» EXERCISE:
Gather all lines in the records below that include the word "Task".

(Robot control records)
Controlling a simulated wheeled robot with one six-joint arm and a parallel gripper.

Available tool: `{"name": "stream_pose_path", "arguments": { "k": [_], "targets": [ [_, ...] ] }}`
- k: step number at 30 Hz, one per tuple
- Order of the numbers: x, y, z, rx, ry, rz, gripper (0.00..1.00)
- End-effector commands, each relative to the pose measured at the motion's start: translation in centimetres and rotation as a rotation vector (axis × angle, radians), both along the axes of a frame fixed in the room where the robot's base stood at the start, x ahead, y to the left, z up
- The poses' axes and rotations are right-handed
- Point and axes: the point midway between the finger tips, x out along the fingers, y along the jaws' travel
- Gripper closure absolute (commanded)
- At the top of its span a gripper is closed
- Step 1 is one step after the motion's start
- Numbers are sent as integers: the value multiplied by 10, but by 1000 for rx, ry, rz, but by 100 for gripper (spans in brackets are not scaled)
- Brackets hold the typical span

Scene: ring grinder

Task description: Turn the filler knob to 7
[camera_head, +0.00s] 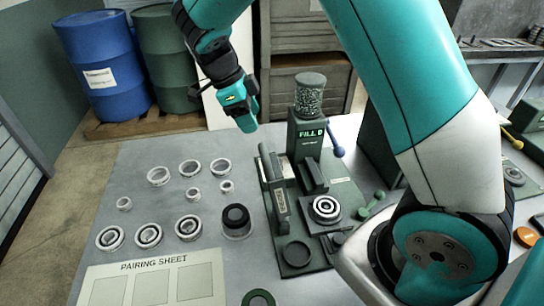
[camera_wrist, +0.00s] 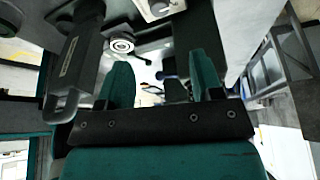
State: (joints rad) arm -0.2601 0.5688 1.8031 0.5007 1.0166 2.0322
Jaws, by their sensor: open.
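The filler (camera_head: 307,140) is a dark green box marked "FILL D" with a clear jar of small balls (camera_head: 309,92) on top. A lever with a blue ball end (camera_head: 336,150) sticks out at its right. I cannot make out a numbered knob or its setting in the head view. My gripper (camera_head: 247,122) hangs in the air to the left of the filler, apart from it. In the wrist view my gripper (camera_wrist: 160,80) has its two green fingers spread with nothing between them. A pale part with a small round piece (camera_wrist: 157,8) shows at the top edge there; I cannot tell what it is.
The green machine base (camera_head: 280,225) holds a bearing (camera_head: 325,207), also in the wrist view (camera_wrist: 121,44). Several rings and bearings and a pairing sheet (camera_head: 152,280) lie on the grey table (camera_head: 130,185). Barrels (camera_head: 97,65) stand behind. Green dumbbell-like gauge (camera_head: 371,204) lies right.

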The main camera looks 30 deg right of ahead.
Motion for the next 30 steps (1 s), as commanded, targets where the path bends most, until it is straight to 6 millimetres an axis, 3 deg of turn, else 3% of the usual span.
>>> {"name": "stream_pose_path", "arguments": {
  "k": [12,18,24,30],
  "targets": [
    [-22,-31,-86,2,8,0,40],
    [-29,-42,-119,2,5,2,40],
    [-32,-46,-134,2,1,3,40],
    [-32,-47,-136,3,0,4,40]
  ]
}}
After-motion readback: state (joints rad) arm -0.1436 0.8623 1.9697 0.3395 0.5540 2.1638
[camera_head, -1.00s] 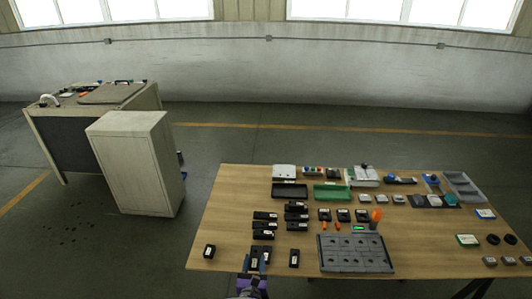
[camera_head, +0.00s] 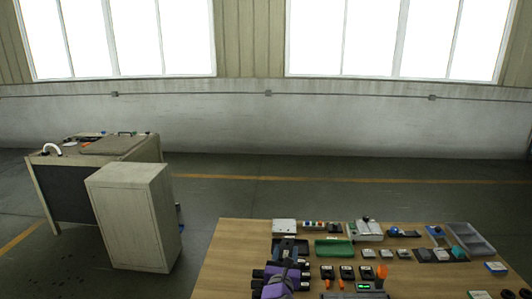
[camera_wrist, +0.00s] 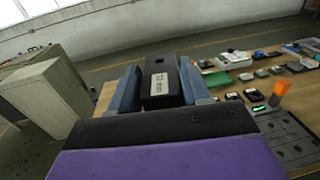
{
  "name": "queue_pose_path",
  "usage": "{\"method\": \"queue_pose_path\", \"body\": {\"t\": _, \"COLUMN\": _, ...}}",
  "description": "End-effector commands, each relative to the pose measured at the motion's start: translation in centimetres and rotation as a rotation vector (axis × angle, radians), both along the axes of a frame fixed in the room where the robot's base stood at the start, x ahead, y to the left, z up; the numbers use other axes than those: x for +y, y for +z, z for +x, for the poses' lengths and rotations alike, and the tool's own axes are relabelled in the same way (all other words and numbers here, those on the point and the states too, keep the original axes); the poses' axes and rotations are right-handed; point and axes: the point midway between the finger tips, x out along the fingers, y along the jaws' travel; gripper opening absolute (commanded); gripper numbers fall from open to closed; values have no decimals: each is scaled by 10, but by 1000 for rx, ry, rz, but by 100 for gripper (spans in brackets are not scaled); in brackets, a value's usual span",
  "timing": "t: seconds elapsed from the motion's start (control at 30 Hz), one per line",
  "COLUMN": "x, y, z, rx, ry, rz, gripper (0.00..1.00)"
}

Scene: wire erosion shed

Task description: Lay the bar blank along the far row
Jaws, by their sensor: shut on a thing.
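The bar blank (camera_wrist: 158,68) is a black block with a white label. In the wrist view it sits between the two blue-grey fingers of my gripper (camera_wrist: 158,88), which are shut on it, and it points away from me.
A grey fixture plate (camera_wrist: 288,135) and an orange-handled item (camera_head: 381,272) are to the right. The table's left strip (camera_head: 228,260) is bare. A grey cabinet (camera_head: 133,215) stands off left.

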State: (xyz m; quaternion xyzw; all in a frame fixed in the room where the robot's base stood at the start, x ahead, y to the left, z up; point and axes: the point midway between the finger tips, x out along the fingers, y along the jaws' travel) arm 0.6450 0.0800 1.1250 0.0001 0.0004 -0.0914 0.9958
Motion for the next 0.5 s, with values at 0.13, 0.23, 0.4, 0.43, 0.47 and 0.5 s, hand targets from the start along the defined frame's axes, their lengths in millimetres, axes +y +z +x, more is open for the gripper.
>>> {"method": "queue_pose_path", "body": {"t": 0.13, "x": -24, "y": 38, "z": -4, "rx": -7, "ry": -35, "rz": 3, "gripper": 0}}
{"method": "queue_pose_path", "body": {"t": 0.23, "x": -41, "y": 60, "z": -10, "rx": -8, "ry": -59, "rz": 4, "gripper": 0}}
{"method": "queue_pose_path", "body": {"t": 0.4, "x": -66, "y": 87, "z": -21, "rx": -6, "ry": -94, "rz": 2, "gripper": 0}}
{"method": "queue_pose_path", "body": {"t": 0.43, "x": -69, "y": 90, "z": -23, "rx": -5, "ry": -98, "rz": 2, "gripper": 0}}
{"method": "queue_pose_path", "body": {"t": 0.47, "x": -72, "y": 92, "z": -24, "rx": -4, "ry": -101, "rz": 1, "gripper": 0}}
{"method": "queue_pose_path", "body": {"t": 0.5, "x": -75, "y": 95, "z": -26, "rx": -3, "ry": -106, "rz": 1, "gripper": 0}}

» RESPONSE BELOW:
Task description: Turn the filler knob to 7
Task description: Lay the bar blank along the far row

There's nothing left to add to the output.